2. Logstash: A data processing pipeline that collects logs from various sources, transforms them, and forwards them to Elasticsearch.

3. Kibana: A visualization interface for searching, filtering, and building dashboards from log data stored in Elasticsearch.


An alternative to Logstash for lightweight log collection is Filebeat,  a lightweight agent installed on servers that ships log files to Elasticsearch or Logstash with minimal resource overhead.

Other popular log management platforms include Grafana Loki,  a log aggregation system designed to work alongside Prometheus, and Datadog Logs, which provides a fully managed commercial solution.

Metrics vs. Logs

Metrics and logs are not competing approaches, they are complementary. In practice, the workflow is almost always the same: a metric alert fires indicating something is wrong, and engineers then search the logs to find the specific events that explain the cause.
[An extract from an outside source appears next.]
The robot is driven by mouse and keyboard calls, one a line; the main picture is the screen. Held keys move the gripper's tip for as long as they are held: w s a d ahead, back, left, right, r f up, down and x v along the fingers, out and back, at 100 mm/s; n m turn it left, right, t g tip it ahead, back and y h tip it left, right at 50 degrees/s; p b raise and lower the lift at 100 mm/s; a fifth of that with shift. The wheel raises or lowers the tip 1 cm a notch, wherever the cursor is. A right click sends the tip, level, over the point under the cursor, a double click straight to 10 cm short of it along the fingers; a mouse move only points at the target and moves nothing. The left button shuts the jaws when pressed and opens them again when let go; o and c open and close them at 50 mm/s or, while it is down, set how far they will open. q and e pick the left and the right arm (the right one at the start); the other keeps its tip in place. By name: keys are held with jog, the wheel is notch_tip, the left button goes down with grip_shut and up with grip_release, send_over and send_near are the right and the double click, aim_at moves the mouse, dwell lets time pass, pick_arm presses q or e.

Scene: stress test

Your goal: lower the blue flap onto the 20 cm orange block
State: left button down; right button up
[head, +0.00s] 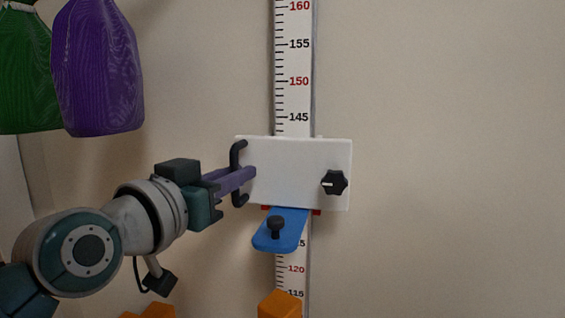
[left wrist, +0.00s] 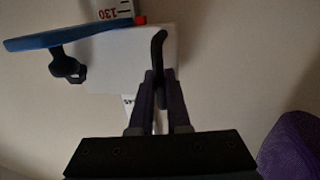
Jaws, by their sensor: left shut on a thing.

Best Practices for Metrics and Logging


1. Monitor the Four Golden Signals first: Latency, traffic, errors, and saturation cover the most critical ground for any service.

2. Use structured logging consistently: JSON-formatted logs are dramatically easier to search and analyze than plain text.

3. Set meaningful alert thresholds: Alerts should fire when action is genuinely required, not on every minor fluctuation. Too many alerts cause alert fatigue.

4. Include correlation IDs in logs: A unique ID attached to every request and included in all related log entries makes tracing the flow of a specific request through multiple services straightforward.

5. Define log retention policies: Logs consume storage rapidly. Define how long different log levels are retained based on operational and compliance requirements.

6. Review and refine dashboards regularly: Dashboards should evolve as systems change. Outdated dashboards that no longer reflect reality create false confidence.